Novak Djokovic cruised past Hugo Dellien 6-2 6-2 to open his bid for a gold medal at the Olympics.

 

The world number one’s bid to achieve the golden slam is on after thrashing the Bolivian in humid conditions.

A perfect start for the Serbian who is looking to achieve the one thing he is yet to achieve and that’s win a gold medal.

Next for Djokovic will be Germany’s Jan-Lennard Struff.

In 32C temperatures, Djokovic was looking to start his campaign off against Bolivian veteran Hugo Dellien.

The slow paced courts would suit Dellien as he engaged in some long rallies with the world number one early on.

Despite creating three break points in the fourth game, Djokovic would fail to break early on.

However Djokovic increased his level mixing up the pace and depth of his shots to create angles for simple winners.

On his fifth break point Djokovic would break for a 4-2 lead and the top seed would break for a second time as Dellien had no answers for the Serb’s defensive skills.
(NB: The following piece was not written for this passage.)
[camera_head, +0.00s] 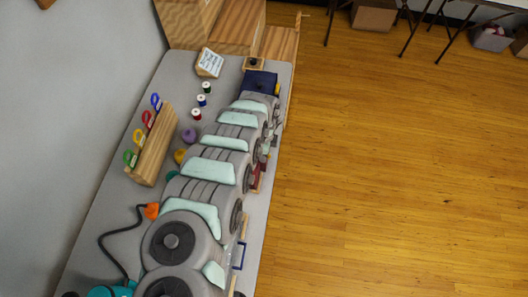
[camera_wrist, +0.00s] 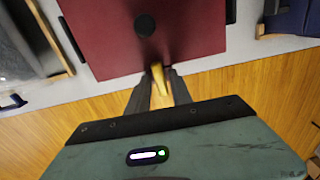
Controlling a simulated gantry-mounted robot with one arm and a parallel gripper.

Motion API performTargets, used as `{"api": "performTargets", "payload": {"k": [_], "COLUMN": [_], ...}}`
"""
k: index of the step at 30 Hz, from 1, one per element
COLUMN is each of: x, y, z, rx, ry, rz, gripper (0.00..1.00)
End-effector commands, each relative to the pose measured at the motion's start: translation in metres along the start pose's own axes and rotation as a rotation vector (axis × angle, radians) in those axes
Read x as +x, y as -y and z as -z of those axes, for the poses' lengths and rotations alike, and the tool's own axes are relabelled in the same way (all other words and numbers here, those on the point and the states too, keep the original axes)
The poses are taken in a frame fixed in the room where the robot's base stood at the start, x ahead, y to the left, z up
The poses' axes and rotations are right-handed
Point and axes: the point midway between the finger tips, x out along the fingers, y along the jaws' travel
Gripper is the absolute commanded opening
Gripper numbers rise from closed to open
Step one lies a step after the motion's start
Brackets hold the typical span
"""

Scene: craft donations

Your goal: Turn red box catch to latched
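The red box (camera_wrist: 195,40) fills the upper middle of the wrist view, with a dark round knob (camera_wrist: 145,25) on its lid. A brass-coloured catch (camera_wrist: 158,78) sits at the box's near edge and points toward me. My gripper (camera_wrist: 159,75) has its two dark fingers close on either side of the catch, with no clear gap at the tips, and looks shut on it. In the head view only a small part of the red box (camera_head: 257,181) shows beside my arm; the catch and my fingers are hidden there.
A wooden rack (camera_head: 153,146) with coloured loops and several thread spools (camera_head: 201,100) lie left of my arm on the grey table. A dark blue box (camera_head: 260,82) is at the far end, near a small sign (camera_head: 209,62). Open wooden floor lies right of the table.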

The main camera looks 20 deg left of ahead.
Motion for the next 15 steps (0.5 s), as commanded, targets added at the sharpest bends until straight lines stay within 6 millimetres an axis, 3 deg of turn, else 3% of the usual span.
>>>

First set to Djokovic in 33 minutes.

A similar pattern evolved in the second set only this time Djokovic did get a break in the fourth game, breaking to love.

Accurate serving and construction of points gave Djokovic an easy first round match as another break secured the match and sealed his spot into the second round.

A fine performance in tough conditions gave Djokovic’s bid for history the best possible start.

Next for Djokovic will be Jan-Lennard Struff who beat Thiago Monteiro 6-3 6-4.